A moda circular e a tendência do reuso que conquista corações e guarda-roupas revelam busca por consumo mais consciente
Damilla Carmo (@damillacarmo) e Kauane Brito (@kauanebbrito)
Em Salvador, as araras dos brechós estão mais cheias do que nunca. O que antes era uma alternativa para quem buscava roupas a preços acessíveis, agora se tornou um movimento que ganha cada vez mais força. Mas o que está por trás desse fenômeno? É a busca por um consumo mais consciente, impulsionada por movimentos como o slow fashion e a valorização da sustentabilidade, ou simplesmente uma nova onda das redes sociais?
A moda do reuso, antes restrita a um público específico, agora conquista diferentes perfis de consumidores. Essa popularidade dos brechós em Salvador reflete uma mudança na forma como as pessoas se relacionam com a moda. A fast fashion, com sua produção em massa e descarte rápido, cede espaço para um o slow fashion, modelo de consumo mais circular no qual as peças são reutilizadas por mais tempo, dando espaço para a sustentabilidade, como explica a designer de moda, Cllaudia Soares.
“As tendências estão direcionadas para os elementos que estejam comprometidos com o conforto, tecidos que tenham pelo menos 75% de fibras naturais. As grandes plataformas de moda brasileiras, como a Sou de algodão e Nordestesse, propõem em seus eventos, criadores engajados com a responsabilidade e sustentabilidade no desenvolvimento de seus designs. Essas propostas envolvem também a reciclagem de produtos do vestuário, ressignificando-os.”
Além disso, as redes sociais parecem desempenhar um papel importante na popularização dos brechós. Hashtags como #brechó e #slowfashion criaram verdadeiras comunidades online, onde pessoas compartilham seus achados. A possibilidade de encontrar peças únicas, que carregam histórias, com preços acessíveis, aliada à busca por uma identidade pessoal, torna os brechós ainda mais atraentes.
O que torna um brechó um sucesso?
A resposta para essa pergunta vai além da oferta de peças usadas. A experiência do consumidor, a curadoria das peças, a localização e a comunicação são alguns dos fatores que podem ditar o sucesso de um brechó.
A curadoria das peças é um fator que se destaca. Selecionar peças de qualidade, em bom estado de conservação, é uma estratégia interessante para garantir a satisfação dos clientes. Além disso, organizar o espaço, expor e categorizar as peças, facilitam a experiência de compra e contribuem para a boa imagem de um brechó.
A Humana Brasil é um exemplo de um brechó de sucesso com uma proposta de moda sustentável e preços acessíveis. A loja tem três unidades espalhadas por Salvador e trabalha com variedade de peças e experiência de compra única, já que os preços variam a cada três semanas, incentivando a rotatividade e a visita periódica dos clientes.

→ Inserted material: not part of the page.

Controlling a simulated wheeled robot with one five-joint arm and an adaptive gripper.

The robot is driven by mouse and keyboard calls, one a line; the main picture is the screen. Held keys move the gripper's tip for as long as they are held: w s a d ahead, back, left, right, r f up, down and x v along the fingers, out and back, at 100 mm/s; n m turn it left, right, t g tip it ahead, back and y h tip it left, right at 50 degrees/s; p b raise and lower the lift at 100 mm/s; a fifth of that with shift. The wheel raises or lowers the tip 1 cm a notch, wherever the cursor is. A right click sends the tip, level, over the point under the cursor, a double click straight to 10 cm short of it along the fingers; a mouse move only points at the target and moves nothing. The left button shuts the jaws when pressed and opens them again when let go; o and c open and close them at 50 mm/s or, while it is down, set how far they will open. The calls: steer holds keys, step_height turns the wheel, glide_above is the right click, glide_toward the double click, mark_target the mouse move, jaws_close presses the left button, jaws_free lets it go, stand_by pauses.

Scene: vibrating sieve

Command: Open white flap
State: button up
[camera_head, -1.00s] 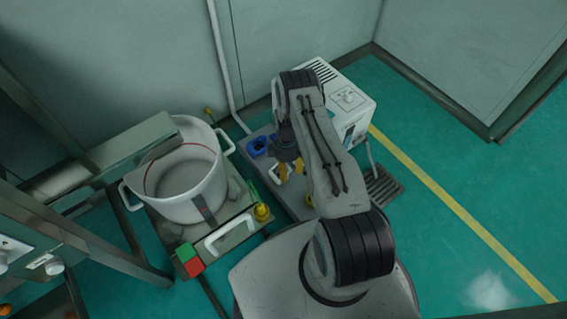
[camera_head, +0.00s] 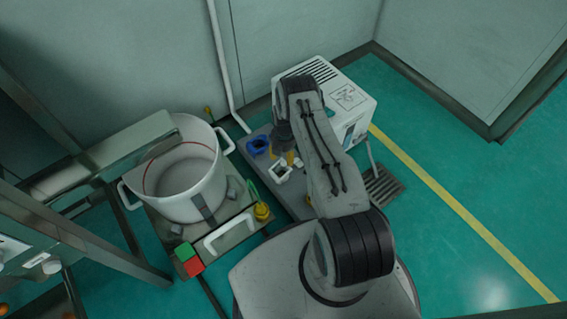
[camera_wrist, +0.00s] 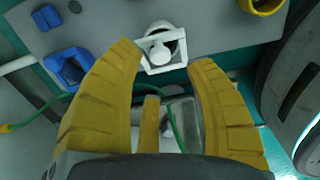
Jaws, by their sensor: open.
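A small white square piece with a round opening, which looks like the white flap (camera_wrist: 151,67), sits on the grey plate. It also shows in the head view (camera_head: 280,176), just left of my arm. In the wrist view a white rounded part shows inside its opening; I cannot tell whether the flap is open or shut. My gripper (camera_wrist: 167,61) is open and empty, with its yellow fingertips on either side of the white piece in the picture. Contact cannot be told. In the head view my gripper (camera_head: 289,157) is mostly hidden by my arm.
A similar blue piece (camera_head: 258,147) sits at the plate's back left. A white pot (camera_head: 190,200) stands left on a platform with green (camera_head: 185,252) and red (camera_head: 194,267) blocks. A white box unit (camera_head: 352,98) stands behind my arm. Floor is free at right.

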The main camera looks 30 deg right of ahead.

“O público-alvo das lojas Humana Brasil é composto por pessoas que querem contribuir para um planeta mais sustentável e igualitário, através do consumo consciente. Também temos um público de pequenos empreendedores, que compram para revender em seus brechós”, destaca Iranir Santos, gerente geral das Lojas Humana.
O relacionamento com público é fundamental para o sucesso de qualquer empreendimento. Nas redes sociais, os brechós encontram um terreno fértil para mostrar que é possível ter um guarda-roupa personalizado e, ao mesmo tempo, contribuir para um futuro mais sustentável. Brechós como a Humana Brasil utilizam as plataformas digitais para mostrar que é possível encontrar peças únicas sem abrir mão da consciência ambiental.
“As redes sociais têm um papel fundamental na formação da percepção das pessoas sobre a moda circular. Nas nossas redes sociais (@lojahumanabrasil), compartilhamos looks criativos, estilosos e atuais, produzidos por nossa equipe, com peças encontradas nas lojas Humana dos bairros da Piedade, Itapuã e Uruguai. Os conteúdos que postamos nas redes sociais ajudam a combater os preconceitos em relação às roupas de segunda mão e as pessoas percebem que nos brechós elas encontram peças de grandes marcas, com preços acessíveis e excelente qualidade”, completa Iranir.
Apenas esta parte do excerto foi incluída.